Additionally, it was learned that former City Manager Michael Brown, who held this post for 16 years, increased his personal bond coverage to $1 million at some point during his tenure without an action by the Council. The reason for Brown’s decision to increase his coverage was not determined. The City Charter clearly requires only a $50,000 bond. After learning that Brown was covered by a $1 million bond, the Council initiated a plan to adopt an ordinance requiring a $1 million bond for the City Manager. However, it was subsequently learned from the City’s insurance broker, the Georgia Municipal Association and the National League of Cities that if the proposed new ordinance were approved, Savannah would possibly be the only city in the nation to require a $1 million personal bond for its manager. It was also learned that such a high personal insurance coverage was probably not needed since the Savannah City Manager is covered by the other fidelity insurance purchased by the City.

Many of Small- Toney’s supporters considered the conversation about the bond a red herring being used by her detractors to deny her the post when the facts that she is an African American and a female were the real reasons for the controversy.

All of the questions surrounding the bond became non-issues when, during the February 24th Council Meeting, Mayor Otis Johnson read a letter from the City’s insurance broker stating that Small- Toney had been approved for a $1 million bond.
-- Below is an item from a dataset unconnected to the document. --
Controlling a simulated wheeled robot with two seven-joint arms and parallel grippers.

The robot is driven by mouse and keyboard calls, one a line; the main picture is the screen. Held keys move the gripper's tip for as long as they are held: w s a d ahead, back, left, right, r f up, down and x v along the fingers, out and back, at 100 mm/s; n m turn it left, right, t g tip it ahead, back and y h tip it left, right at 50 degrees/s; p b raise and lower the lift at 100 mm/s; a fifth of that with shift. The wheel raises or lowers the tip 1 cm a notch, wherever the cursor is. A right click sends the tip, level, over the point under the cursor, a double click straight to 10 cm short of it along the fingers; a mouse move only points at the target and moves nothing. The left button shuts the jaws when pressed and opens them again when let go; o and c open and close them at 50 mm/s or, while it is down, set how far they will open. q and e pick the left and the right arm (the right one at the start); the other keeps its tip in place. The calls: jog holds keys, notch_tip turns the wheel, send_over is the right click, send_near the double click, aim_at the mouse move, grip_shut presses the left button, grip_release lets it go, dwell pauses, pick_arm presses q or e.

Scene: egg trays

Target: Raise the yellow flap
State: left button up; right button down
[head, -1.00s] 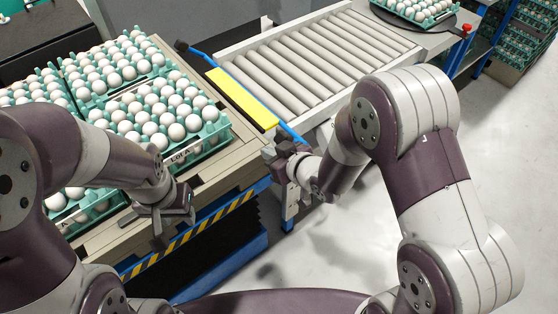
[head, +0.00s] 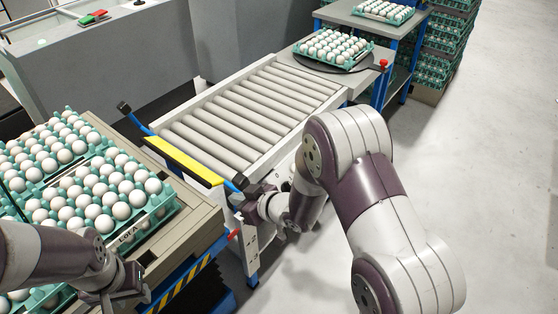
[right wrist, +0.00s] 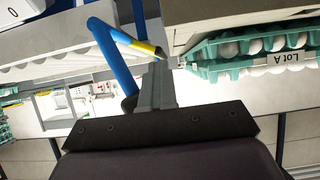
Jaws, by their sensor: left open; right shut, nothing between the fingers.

The Council voted to table consideration of the ordinance changing the bonding requirement.

In addition to serving as Acting City Manager since May 2010, Small- Toney served as Savannah Assistant City Manager and head of the Bureau of Public Development from 2007- 2010. Before moving to Savannah, she worked as an assistant city manager for Charlottesville, Va., from 1999-2007. Small-Toney worked in Danville, Va., where she was an assistant city manager from 1993 to 1999 and assistant to the city manager from 1991 to 1993. She also worked in Wilmington, N.C. for 10 years as a budget analyst and a personnel analyst. She has a master’s degree in public administration and a bachelor’s degree from the University of North Carolina at Chapel Hill.

The Savannah City Council meets next on March 10. It is anticipated that at that time Small- Toney will be confirmed as the new City Manager. This would be a historic appointment for Savannah and the nation.